Purtroppo, sebbene la formazione composta dal tastierista, bassista, chitarrista e principale compositore Rob Reed, dalla vocalist Christina Booth (la cui timbrica non può non rammentare quella di Annie Haslam) e dal lead guitarist Chris Fry (le sue corde vibrano della sensibilità di Steve Howe), ce la metta tutta per suonare "moderna", cercando di riaccreditare il Progressive negli Anni '10 del Terzo Millennio, ossia all'inizio del quinto decennio (dal 1969 al 2011, fatevi voi i conti) di sopravvivenza del genere, proprio non ce la fa ad affrancarsi dai confronti con la gloriosa vecchia guardia. Non è colpa loro, almeno se non per una questione di scelte stilistiche: troppi i predecessori che hanno detto quanto c'era da dire e anche di più. Poi quegli elementi che una volta nati da ardite sperimentazioni, con lo spostarsi in avanti della freccia del tempo, sono divenuti dapprima delle esaltanti caratteristiche, poi si sono tramutati via via in sterili standard ed infine in imperdonabili cliché. Almeno facendo riferimento a quel prog definibile "classico", del quale parlavo ad inizio di recensione.

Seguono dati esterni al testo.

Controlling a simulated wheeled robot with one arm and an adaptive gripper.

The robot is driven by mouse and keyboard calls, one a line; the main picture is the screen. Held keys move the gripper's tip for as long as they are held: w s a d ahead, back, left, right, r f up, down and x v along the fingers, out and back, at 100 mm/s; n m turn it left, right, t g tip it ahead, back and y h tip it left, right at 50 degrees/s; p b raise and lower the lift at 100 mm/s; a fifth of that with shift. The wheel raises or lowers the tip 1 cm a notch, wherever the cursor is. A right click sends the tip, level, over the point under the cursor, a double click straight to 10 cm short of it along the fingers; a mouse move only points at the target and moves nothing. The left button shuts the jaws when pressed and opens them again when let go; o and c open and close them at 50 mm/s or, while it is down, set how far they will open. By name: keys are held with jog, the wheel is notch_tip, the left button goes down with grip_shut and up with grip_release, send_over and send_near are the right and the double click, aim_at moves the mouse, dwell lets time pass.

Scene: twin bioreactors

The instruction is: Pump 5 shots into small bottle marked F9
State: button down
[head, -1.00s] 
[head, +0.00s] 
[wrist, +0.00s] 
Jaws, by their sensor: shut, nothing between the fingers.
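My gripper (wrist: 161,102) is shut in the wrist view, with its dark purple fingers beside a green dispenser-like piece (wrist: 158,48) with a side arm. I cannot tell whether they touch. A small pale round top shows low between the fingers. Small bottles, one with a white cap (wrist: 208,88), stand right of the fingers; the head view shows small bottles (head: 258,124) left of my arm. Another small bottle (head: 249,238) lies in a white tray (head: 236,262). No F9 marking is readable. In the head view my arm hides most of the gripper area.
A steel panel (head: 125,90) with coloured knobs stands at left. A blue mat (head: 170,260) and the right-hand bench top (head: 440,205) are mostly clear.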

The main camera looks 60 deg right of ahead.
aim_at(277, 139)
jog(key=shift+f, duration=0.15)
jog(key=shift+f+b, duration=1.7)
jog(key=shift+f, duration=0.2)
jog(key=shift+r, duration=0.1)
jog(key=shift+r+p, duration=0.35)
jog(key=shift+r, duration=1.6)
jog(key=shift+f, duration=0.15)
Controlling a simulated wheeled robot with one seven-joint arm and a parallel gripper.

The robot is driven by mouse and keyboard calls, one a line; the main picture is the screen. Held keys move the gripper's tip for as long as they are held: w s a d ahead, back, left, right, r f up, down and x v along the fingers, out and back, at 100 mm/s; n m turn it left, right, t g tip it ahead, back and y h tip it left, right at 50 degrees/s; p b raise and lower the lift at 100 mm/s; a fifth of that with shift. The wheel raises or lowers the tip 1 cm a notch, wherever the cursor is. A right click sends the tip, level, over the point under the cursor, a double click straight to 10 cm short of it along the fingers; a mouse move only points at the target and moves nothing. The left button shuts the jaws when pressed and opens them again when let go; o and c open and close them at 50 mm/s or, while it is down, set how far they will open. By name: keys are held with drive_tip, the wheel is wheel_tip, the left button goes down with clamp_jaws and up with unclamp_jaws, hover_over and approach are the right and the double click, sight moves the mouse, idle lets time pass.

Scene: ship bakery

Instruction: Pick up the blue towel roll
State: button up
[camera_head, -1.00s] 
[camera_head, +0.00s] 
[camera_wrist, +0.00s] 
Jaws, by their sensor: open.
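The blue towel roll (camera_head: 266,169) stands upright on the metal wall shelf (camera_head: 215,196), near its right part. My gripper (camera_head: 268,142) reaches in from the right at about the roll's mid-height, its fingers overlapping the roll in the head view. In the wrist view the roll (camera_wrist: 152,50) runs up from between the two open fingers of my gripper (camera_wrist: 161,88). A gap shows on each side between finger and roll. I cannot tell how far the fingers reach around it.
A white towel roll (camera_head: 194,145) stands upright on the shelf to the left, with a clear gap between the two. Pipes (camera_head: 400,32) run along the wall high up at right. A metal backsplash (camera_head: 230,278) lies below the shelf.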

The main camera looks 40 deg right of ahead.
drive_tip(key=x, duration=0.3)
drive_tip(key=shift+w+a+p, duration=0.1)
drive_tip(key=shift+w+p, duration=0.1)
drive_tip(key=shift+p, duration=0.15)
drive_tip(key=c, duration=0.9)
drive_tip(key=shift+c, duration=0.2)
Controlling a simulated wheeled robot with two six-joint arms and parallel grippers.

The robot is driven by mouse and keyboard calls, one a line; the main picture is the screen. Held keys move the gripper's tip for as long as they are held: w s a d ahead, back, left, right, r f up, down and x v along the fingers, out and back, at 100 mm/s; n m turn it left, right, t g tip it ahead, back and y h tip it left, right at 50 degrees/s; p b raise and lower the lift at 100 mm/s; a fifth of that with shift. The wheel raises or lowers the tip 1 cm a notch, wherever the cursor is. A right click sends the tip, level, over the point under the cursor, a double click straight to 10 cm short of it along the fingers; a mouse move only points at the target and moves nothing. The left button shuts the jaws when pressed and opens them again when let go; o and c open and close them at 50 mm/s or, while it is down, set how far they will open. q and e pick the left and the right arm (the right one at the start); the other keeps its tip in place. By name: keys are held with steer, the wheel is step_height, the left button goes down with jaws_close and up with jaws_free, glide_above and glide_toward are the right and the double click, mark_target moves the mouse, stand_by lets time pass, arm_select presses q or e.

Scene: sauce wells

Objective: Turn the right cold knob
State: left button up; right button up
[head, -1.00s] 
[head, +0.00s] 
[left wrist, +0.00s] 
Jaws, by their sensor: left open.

In "Chameleon" spicca una ispirata vena melodica, cristallina e non schiacciata da pesanti infrastrutture, e una felicissimo equilibrio fra potenza e dinamismo. Colpisce per efficacia il trittico costituito dalla poderosa Guernica (IQ meets Yes), dalla sussultoria Breathe (Rush meets Yes) e dalla avvolgente Turn The Tide (Renaissance meets Yes): al di là di qualsiasi ironia, davvero questi brani hanno grandi pregi che altrove, negli stessi ambienti musicali, è arduo rinvenire. Nel finale si evidenziano altri momenti di notevole suggestione: The Beginning Of The End (credibile come singolo e nella quale finalmente si abbandona ogni esplicito riferimento al Progressive) e la conclusiva Red (nessuna cover dei King Crimson, state calmi…), che si snoda suadente e pacificante, nella quale è presente una impostazione compositiva vicina ai Marillion di "Marbles" del 2004 (ovviamente opportunamente fusa con quella degli Yes, non sia mai).

 

"Chameleon" potrebbe avere un doppio voto, in base a quale prospettiva si decida di percorrere: da una angolazione, un voto medio-basso teso a punire la mancanza di una più verace inventiva, da un'altra, un voto medio-alto che non può oggettivamente trascurare i tanti punti di forza di questo album. Quasi non sarebbe giusto fare una media. Ma nel ruolo che ho qui, ora, non mi sento di fare diversamente. Questo voto resta necessariamente instabile nel suo valore, passibile com'è di fluttuazioni, a seconda degli umori, dei gusti del momento, delle inclinazioni e, principalmente, a seconda di come ci si è svegliati la mattina.

 

Un consiglio posso aggiungerlo: si astengano coloro che assumono farmaci prog-antagonisti.